* _Short exercise_
Output all lines exactly, with nothing added or dropped.

* _Data extract_
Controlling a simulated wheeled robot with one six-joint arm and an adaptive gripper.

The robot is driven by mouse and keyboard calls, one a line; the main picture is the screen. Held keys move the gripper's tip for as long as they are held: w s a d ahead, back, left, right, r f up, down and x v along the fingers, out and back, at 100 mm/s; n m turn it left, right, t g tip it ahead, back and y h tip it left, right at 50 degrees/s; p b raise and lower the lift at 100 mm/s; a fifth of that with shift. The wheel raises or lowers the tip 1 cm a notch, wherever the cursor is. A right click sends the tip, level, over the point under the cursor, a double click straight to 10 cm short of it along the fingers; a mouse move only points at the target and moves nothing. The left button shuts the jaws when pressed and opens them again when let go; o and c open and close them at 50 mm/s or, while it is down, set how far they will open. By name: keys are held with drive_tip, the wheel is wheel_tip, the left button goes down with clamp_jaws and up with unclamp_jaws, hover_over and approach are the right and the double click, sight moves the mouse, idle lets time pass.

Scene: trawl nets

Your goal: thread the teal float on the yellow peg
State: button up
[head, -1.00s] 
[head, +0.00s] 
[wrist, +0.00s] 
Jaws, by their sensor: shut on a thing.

* _Exercise solution_
Controlling a simulated wheeled robot with one six-joint arm and an adaptive gripper.

The robot is driven by mouse and keyboard calls, one a line; the main picture is the screen. Held keys move the gripper's tip for as long as they are held: w s a d ahead, back, left, right, r f up, down and x v along the fingers, out and back, at 100 mm/s; n m turn it left, right, t g tip it ahead, back and y h tip it left, right at 50 degrees/s; p b raise and lower the lift at 100 mm/s; a fifth of that with shift. The wheel raises or lowers the tip 1 cm a notch, wherever the cursor is. A right click sends the tip, level, over the point under the cursor, a double click straight to 10 cm short of it along the fingers; a mouse move only points at the target and moves nothing. The left button shuts the jaws when pressed and opens them again when let go; o and c open and close them at 50 mm/s or, while it is down, set how far they will open. By name: keys are held with drive_tip, the wheel is wheel_tip, the left button goes down with clamp_jaws and up with unclamp_jaws, hover_over and approach are the right and the double click, sight moves the mouse, idle lets time pass.

Scene: trawl nets

Your goal: thread the teal float on the yellow peg
State: button up
[head, -1.00s] 
[head, +0.00s] 
[wrist, +0.00s] 
Jaws, by their sensor: shut on a thing.

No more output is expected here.